After my meal arrived, I made sure to add some soy sauce as it adds depth to the taste. The texture of Nama shirasu was unfamiliar but it was neither too soft nor too hard. Most of all, the combination of rice and raw shirasu was great with soy sauce. The more I chewed, the tastier it got. On the other hand, the Kamaage shirasu had a rather fishy scent, so I added some sichimi spicy powder to cut that smell and taste a bit. The verdict on shirasu-don? I preferred the taste of Nama shirasu more than Kamaage, but I think it’s because I am more accustomed to raw fish and rice dishes in Korea.
The Enoshima Beer also added a great flavor to the shirasu and brought a distinct kind of sweetness to my fishy lunch.
Uomitei makes for a really romantic dining spot while gazing at the sun setting over the ocean. If the weather is nice, the view of Mt. Fuji must be better than the one we got when we visited. If I have to pick just one thing that I want to do on this island, I would say without hesitation: Drinking Enoshima Beer on the patio. Shirasu-don was worth a try but the best thing at this restaurant was definitely the view and their patio is the best place to enjoy it.
Hour: 10:00 am - 7:00 pm (restaurant closes 1 hour after sunset)
Average price: 1,500 JPY
Address: 2-5-7, Enoshima, Fujisawa-shi, Kanagawa
Phone: +81 466-22-4456
Fish on Ice cream
After lunch, we stumbled across a stand selling soft serve ice cream topped with steamed white bait. It was run by Tobiccho, a shirasu wholesaler. Among various shirasu foods that the stand sells, their soft serve caught my eye.
The shop offers two varieties of soft serve topped with shirasu: vanilla flavor and a mixture of vanilla and matcha green tea each for 450 yen (about $3.90), plus tax. Less adventurous visitors can opt to skip the shirasu and just have the ice cream plain for 350 yen. I chose the regular vanilla, which is a light grey color due to the bamboo charcoal the employee said is mixed in. This color really contrasted with the white, boiled shirasu.
Visually, this cone was not exactly the text book example of what one might call “tasty food.”
It wasn’t until my first taste when my doubts were cleared. The shirasu dessert tasted rather like a standard soft cream, as the subtle saltiness of the fish went well with the sweetness of the ice cream.
To me, shirasu adds texture to ice cream just like it does to many other dishes. Thanks to the small fish tickling my tongue, I could enjoy my cone without getting tired of the sweet taste and smooth texture.

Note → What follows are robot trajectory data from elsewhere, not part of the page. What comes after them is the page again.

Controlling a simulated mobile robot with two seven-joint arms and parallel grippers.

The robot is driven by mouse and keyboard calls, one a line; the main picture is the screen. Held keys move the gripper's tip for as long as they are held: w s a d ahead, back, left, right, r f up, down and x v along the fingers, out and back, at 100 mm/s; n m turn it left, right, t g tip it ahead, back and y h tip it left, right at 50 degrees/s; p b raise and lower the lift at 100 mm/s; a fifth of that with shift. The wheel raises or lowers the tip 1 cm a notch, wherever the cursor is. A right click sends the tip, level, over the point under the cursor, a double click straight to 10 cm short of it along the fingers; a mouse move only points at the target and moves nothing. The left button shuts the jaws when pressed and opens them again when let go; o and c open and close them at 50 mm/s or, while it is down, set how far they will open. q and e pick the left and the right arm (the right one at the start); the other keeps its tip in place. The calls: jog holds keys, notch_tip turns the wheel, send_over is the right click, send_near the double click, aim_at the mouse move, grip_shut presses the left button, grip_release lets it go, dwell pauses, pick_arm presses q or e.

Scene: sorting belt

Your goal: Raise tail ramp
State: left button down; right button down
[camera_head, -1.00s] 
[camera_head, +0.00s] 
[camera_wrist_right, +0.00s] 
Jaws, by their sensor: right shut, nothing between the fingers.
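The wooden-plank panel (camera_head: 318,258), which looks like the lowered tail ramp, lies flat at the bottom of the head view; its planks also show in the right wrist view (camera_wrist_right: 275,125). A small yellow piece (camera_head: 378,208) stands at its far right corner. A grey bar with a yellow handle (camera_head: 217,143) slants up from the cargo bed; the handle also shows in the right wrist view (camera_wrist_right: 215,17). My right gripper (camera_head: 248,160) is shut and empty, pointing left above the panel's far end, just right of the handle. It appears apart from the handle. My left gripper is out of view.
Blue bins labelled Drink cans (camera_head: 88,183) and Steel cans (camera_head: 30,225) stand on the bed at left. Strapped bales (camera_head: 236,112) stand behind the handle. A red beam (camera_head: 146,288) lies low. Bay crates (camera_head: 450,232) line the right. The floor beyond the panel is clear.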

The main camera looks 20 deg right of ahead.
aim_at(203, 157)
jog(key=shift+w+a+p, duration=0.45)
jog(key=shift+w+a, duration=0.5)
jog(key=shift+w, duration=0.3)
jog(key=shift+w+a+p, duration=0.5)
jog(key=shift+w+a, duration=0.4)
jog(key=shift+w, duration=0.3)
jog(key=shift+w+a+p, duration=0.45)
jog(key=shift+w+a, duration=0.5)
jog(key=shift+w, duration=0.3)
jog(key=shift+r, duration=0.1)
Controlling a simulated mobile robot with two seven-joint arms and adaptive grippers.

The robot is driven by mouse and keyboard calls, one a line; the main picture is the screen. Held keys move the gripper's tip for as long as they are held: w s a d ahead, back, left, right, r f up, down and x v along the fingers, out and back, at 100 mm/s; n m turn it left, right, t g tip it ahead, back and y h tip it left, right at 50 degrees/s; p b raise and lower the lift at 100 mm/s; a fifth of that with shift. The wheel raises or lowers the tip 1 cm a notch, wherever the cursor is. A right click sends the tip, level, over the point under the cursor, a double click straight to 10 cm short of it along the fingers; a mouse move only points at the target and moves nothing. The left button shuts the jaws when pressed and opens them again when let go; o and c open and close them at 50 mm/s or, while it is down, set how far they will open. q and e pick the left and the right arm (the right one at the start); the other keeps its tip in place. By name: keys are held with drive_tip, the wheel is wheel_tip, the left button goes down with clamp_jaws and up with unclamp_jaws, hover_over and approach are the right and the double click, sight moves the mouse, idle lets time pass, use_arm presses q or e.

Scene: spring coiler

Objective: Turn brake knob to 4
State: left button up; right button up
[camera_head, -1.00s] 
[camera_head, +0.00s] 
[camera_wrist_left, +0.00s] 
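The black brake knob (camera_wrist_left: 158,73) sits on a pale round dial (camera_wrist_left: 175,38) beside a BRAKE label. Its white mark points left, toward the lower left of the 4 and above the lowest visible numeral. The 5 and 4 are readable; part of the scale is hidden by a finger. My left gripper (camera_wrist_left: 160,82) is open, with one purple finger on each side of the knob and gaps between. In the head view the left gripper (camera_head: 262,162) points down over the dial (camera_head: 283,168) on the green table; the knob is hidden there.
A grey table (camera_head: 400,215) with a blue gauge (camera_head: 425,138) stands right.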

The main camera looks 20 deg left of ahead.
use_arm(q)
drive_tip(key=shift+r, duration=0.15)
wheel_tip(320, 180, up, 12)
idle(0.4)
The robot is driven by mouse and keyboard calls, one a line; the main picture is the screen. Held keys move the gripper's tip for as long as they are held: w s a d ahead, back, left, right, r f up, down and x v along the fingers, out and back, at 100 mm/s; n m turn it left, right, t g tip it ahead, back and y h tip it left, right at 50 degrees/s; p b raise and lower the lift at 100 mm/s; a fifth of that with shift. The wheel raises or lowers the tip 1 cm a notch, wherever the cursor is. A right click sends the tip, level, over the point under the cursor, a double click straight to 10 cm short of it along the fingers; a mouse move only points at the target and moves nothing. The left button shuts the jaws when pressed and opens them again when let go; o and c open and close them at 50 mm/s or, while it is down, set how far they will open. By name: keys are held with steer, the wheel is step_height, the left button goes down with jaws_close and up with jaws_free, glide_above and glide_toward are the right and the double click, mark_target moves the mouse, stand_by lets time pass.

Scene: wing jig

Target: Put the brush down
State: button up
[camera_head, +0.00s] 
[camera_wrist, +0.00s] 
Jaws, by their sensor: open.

Soon my ice cream was gone, and the bottom of the cone, somehow, still held several shirasu. When I took a bite, the shirasu suddenly seemed like something completely different from what they were at first taste. Without the smooth and sweet ice cream, the small fish felt a little crunchy and sandy, reminding me of fish washed up on the coast. Slight regret that I had finished the ice cream before the shirasu began to set in.
In the end, this shirasu ice cream turned out to be a good experience. Even for someone who is familiar with soft served ice cream available for 330 yen at Blue Seal Ice Cream stores in Okinawa, I felt the shirasu cone was priced fairly. The uniqueness of the food and the great location are worth the money.
– Shoji Kudaka
A sweet ice cream sprinkled with the strong-flavored shirasu may sound like a good thing to some, but my verdict? I recommend you try the shirasu hot dog instead of this ice cream if you’re interested in trying something new involving the small fish.
As I bit into the gray-colored soft serve with utmost confidence, I quickly realized I couldn’t bear the two conflicting flavors: shirasu and something cold that is supposed to taste like ice cream. The soft serve was just a one-dimensional creamy flavor nearly undetectable through the overpowering taste of the fishy shirasu.
Above all, the shirasu were also the root of the real problem – the utterly unacceptable texture of this dessert.
Maybe the vendors, in an attempt to create something buzzworthy, didn’t realize they created something completely the opposite. The two non-matching ingredients didn’t meld well together, causing an uncomfortable mix in my mouth. They should have never met! The shirasu should have stayed in the rice bowl not migrated onto ice cream. Most importantly, not onto my ice cream!